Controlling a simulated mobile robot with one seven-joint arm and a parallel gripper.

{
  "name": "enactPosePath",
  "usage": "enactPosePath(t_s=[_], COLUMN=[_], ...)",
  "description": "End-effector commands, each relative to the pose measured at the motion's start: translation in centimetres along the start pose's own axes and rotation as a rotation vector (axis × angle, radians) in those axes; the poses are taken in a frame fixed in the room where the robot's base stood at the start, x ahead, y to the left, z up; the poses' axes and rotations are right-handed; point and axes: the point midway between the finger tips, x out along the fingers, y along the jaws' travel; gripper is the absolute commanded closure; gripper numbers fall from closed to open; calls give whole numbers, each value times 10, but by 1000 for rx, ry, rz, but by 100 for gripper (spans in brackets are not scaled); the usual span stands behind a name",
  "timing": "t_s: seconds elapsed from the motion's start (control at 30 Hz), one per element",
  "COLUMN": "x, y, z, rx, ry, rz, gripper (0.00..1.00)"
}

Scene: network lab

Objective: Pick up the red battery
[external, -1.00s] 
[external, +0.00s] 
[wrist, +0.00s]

****

INSTRUCTION: Reproduce, word for word, only the lines from the one that contains "ry, rz, gripper" through the final line.

RESPONSE TO THIS TASK:
  "COLUMN": "x, y, z, rx, ry, rz, gripper (0.00..1.00)"
}

Scene: network lab

Objective: Pick up the red battery
[external, -1.00s] 
[external, +0.00s] 
[wrist, +0.00s]

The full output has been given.